Figure 4. Components of an object when assigned a RAID-6 storage policy.
Management and Monitoring
For an administrator, since a vSAN object is the smallest manageable unit of data, this is where the emphasis should reside. vSAN Objects are managed by applying a storage policy to them. The storage policy defines the desired outcome, and vSAN works to ensure that outcome if the cluster is capable of doing so. Since components can play a part in the availability of an object, vCenter Server will show the placement of object components, which also helps illustrate details of an availability issue.
Figure 5. Identifying the placement of components in an object.
Skyline Health for vSAN also provides dozens of health checks that will focus on the health of each object but will also provide information about the related components if there is a triggered health alert.

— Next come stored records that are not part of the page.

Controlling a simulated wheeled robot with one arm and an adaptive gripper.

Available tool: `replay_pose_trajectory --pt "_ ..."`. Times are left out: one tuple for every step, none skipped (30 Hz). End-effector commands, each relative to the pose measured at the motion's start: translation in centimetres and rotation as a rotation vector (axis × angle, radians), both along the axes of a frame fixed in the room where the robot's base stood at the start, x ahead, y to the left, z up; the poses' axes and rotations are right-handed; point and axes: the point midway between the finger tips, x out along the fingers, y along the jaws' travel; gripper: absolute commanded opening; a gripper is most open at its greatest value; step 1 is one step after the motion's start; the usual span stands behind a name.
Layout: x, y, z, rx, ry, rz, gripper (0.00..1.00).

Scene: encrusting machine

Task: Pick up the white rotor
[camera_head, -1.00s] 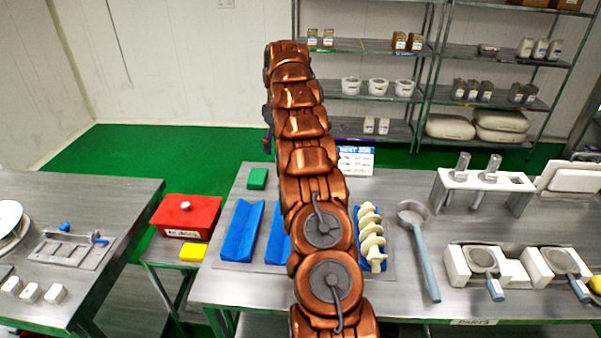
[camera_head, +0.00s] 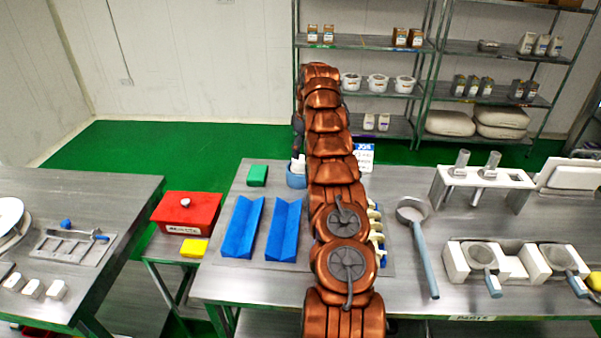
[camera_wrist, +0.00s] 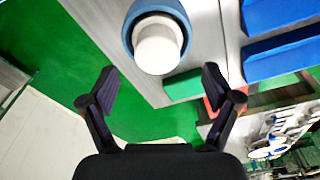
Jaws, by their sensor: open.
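A white cylindrical piece with a domed end, which looks like the white rotor (camera_wrist: 157,47), sits in a round blue holder (camera_wrist: 129,32) at the top of the wrist view. In the head view the blue holder (camera_head: 296,181) stands at the back of the middle table, partly behind my arm, with the white piece (camera_head: 298,163) showing above it. In the wrist view my gripper (camera_wrist: 160,80) is open and empty. The white piece lies above the space between the fingertips in the picture, apart from them. The head view does not clearly show my gripper.
A green block (camera_head: 257,175) lies left of the holder. Two blue troughs (camera_head: 240,228) lie in front of it. A red box (camera_head: 187,213) and yellow block (camera_head: 194,248) are farther left. A cream screw-shaped piece (camera_head: 376,234) is mostly hidden by my arm. A ladle (camera_head: 424,250) lies right.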

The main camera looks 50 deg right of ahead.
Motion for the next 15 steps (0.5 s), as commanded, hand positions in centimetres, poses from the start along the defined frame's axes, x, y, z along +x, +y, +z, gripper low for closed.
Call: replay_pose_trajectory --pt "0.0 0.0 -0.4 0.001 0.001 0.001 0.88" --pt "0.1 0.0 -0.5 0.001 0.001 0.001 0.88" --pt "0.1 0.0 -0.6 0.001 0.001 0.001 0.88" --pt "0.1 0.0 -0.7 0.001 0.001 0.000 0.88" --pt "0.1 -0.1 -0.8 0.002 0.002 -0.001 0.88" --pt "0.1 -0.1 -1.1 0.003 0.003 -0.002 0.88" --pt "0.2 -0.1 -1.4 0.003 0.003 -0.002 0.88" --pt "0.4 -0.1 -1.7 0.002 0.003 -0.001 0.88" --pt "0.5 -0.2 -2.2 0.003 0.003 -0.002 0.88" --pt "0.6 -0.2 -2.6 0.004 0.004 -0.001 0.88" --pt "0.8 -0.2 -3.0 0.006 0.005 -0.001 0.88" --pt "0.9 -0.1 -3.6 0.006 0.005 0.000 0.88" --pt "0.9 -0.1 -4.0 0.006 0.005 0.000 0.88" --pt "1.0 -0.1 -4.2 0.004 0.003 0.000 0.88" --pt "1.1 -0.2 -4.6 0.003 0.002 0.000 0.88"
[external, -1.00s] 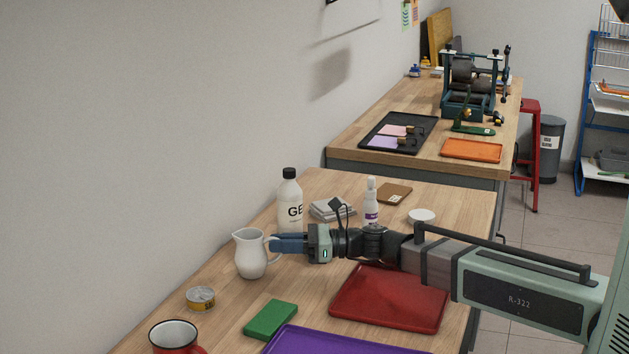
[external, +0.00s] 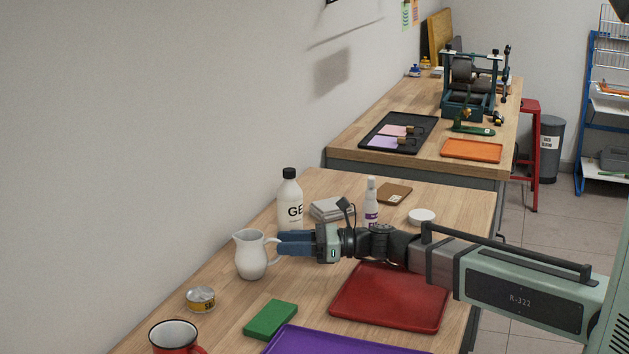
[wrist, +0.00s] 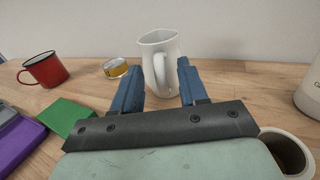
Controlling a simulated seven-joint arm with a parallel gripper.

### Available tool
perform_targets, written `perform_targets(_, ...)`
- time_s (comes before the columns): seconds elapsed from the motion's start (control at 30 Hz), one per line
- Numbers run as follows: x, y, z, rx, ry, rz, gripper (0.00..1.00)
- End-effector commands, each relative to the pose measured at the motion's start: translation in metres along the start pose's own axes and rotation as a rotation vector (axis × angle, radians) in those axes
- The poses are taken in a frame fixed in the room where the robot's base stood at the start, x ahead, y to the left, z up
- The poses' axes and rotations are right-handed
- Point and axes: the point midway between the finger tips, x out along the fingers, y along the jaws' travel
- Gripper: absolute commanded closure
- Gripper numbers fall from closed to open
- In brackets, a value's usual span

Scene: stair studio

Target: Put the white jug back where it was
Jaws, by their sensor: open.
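The white jug (external: 251,256) stands upright on the wooden table near the wall, its handle turned to the right towards my gripper. My gripper (external: 279,244) is open just to the right of the jug, level with its handle. In the wrist view the jug (wrist: 157,52) stands beyond the two blue fingers, and its handle shows towards the gap between them. The open gripper (wrist: 158,80) holds nothing. I cannot tell whether a finger touches the handle.
A yellow tin (external: 201,299), green block (external: 271,320), red mug (external: 174,338) and purple tray (external: 340,342) are nearer the camera. A red tray (external: 390,297) lies below my arm. Behind stand a large white bottle (external: 290,205), grey stack (external: 328,209) and small bottle (external: 371,203).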

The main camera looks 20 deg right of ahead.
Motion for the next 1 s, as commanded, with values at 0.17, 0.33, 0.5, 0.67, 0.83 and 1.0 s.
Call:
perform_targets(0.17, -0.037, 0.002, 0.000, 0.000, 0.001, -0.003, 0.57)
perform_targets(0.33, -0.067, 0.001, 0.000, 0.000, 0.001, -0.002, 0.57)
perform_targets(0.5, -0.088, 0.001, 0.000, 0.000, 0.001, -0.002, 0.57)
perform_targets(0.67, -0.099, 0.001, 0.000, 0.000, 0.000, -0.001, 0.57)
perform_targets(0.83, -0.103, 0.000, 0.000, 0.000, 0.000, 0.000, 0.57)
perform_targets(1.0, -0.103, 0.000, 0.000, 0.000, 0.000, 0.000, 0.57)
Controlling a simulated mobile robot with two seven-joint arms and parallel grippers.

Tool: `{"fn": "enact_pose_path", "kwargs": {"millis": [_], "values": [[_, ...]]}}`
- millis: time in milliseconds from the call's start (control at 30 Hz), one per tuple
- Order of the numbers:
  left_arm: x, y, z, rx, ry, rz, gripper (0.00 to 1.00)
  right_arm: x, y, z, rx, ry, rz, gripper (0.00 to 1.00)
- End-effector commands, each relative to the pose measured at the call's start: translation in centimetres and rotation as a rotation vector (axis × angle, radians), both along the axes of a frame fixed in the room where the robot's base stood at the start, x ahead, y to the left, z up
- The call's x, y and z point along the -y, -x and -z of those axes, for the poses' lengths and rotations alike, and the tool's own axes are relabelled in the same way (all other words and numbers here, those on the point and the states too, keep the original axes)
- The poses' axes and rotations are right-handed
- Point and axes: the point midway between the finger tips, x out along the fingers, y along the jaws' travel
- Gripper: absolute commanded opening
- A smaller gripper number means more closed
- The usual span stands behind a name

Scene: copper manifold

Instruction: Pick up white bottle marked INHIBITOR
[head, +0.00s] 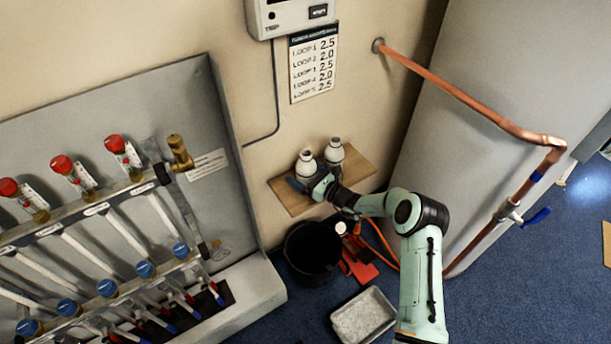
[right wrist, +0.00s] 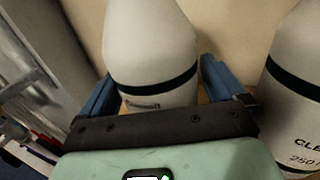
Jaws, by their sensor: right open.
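Two white bottles with dark bands stand on a small wooden shelf (head: 290,199) in the head view. The left bottle (head: 306,161) is between the blue fingers of my right gripper (head: 309,181). In the right wrist view this bottle (right wrist: 150,45) stands upright between the open fingers of the gripper (right wrist: 157,75); its lower label is mostly hidden and I cannot read it. The other bottle (head: 334,151) stands to the right, and its label in the right wrist view (right wrist: 298,95) begins with "CLE". My left gripper is not in view.
A manifold with red and blue caps (head: 100,205) fills the left. A copper pipe (head: 470,97) runs along the grey panel at right. A black bucket (head: 312,252), orange-red tools (head: 361,270) and a grey tray (head: 363,316) are on the blue floor below the shelf.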

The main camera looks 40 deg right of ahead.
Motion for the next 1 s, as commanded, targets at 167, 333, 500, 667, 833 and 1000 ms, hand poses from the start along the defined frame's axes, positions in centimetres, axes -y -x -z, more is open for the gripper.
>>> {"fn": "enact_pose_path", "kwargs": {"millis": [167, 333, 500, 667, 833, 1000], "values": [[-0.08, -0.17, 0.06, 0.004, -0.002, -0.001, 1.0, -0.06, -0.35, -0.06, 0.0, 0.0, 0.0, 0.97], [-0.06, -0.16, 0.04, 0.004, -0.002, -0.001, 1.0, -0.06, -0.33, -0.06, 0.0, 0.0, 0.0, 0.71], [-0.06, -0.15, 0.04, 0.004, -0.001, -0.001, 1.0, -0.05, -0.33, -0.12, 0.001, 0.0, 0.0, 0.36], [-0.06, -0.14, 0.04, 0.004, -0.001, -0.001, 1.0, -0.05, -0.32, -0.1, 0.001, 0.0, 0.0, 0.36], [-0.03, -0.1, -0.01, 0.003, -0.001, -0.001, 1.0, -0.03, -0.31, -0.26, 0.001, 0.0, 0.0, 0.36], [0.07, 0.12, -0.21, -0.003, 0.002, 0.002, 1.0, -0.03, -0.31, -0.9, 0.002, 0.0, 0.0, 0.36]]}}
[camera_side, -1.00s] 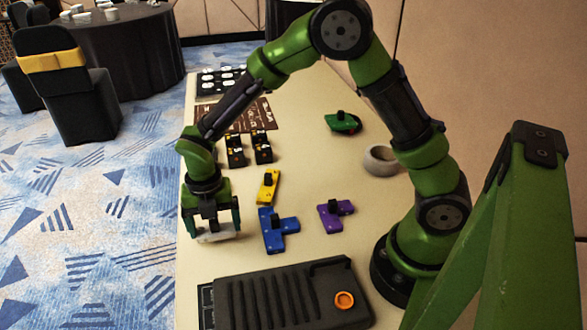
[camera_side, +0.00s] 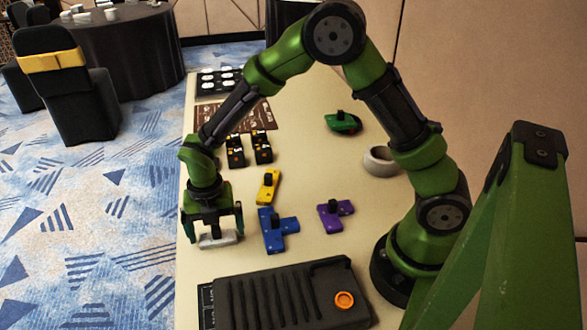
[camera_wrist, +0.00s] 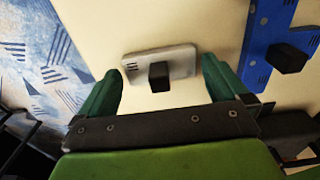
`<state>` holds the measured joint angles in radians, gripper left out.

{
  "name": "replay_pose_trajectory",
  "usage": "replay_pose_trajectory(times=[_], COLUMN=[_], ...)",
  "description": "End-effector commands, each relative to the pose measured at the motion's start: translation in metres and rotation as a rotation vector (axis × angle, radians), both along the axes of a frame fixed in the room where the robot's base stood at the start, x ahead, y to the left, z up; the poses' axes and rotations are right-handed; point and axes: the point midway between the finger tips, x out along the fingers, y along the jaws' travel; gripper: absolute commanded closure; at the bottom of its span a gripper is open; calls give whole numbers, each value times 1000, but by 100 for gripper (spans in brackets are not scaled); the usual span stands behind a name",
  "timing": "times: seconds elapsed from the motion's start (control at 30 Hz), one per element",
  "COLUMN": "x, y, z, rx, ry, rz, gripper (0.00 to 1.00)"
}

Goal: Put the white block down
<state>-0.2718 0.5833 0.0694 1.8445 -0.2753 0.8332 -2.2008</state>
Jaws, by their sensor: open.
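The white block (camera_side: 218,239) lies near the left edge of the table, with a small dark knob on top that shows in the wrist view. In the wrist view the white block (camera_wrist: 183,60) sits between and slightly beyond my fingertips. My gripper (camera_side: 212,222) points down above it and is open, with its green fingers on either side. In the wrist view my gripper (camera_wrist: 160,72) shows gaps between each finger and the block. The side view does not show clearly how the block's underside meets the table.
A blue block (camera_side: 276,232) lies just right of my gripper, with a yellow block (camera_side: 267,187) behind it and a purple block (camera_side: 336,213) further right. A dark ribbed case (camera_side: 285,295) with an orange ring stands in front. The table edge is close on the left.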

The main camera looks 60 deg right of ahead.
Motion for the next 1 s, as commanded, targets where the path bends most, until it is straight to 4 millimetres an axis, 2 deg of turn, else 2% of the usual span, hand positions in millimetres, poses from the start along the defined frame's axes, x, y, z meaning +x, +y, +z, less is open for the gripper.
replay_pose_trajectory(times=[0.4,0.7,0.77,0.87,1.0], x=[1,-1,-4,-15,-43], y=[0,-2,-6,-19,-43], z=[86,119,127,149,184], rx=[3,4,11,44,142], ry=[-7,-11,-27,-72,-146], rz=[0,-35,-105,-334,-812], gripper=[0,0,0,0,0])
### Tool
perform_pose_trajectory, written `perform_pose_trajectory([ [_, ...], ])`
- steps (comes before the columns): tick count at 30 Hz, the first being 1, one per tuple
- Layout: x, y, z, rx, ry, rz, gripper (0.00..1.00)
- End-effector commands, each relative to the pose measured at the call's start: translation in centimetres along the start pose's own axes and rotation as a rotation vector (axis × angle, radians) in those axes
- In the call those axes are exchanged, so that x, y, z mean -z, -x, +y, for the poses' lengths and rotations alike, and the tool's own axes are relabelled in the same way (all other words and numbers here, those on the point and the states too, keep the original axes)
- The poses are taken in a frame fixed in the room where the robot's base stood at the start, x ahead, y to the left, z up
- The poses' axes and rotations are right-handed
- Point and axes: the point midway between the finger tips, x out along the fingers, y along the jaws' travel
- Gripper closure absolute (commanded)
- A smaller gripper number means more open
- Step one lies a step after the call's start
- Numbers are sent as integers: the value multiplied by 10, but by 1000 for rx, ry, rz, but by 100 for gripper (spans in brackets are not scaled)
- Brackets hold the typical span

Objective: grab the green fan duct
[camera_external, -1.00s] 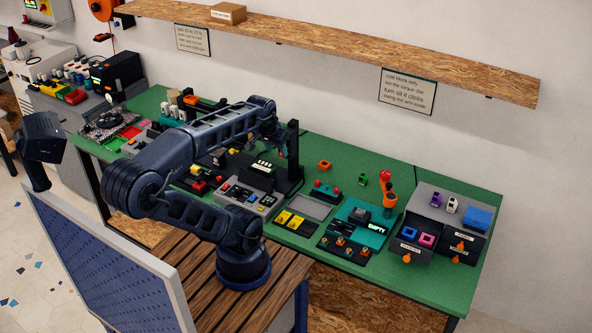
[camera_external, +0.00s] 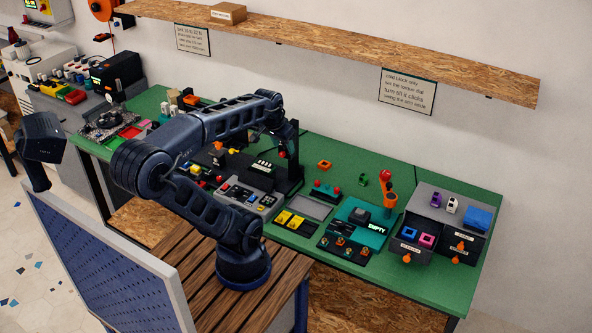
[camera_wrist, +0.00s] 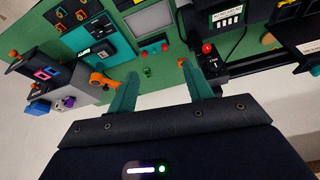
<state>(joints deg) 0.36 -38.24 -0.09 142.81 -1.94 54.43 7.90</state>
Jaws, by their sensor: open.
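The green fan duct (camera_external: 362,179) is a small green part on the green bench top, near the back and right of centre. In the wrist view the duct (camera_wrist: 148,72) shows beyond my fingertips, between them and nearer the left finger. My gripper (camera_wrist: 159,70) is open, with its two teal fingers spread and nothing between them. It is well apart from the duct.
An orange part (camera_external: 324,165) lies left of the duct. An orange stand with a red ball (camera_external: 385,175) is just right of it. A grey drawer unit (camera_external: 425,197) holds several coloured parts. A dark post (camera_external: 292,160) stands near my arm. A wooden shelf (camera_external: 400,65) overhangs the bench.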

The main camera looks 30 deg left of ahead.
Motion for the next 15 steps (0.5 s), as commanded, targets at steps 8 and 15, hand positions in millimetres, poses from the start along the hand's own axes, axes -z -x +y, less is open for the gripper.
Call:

Figure 6. Using Skyline Health to observe the health status and compliance status of objects.
Recommendation: Use Skyline Health and the monitor tab for most of your vSAN administration. Unlike traditional datastores, there is very little need to use the "Datastore" view in vCenter Server for a vSAN powered cluster.
vSAN uses an approach to data storage that is most analogous to an object store model. Since vSAN is a distributed storage solution, this model helps us provide predictable levels of availability at a granular level, while also providing the agility to scale easily when needed.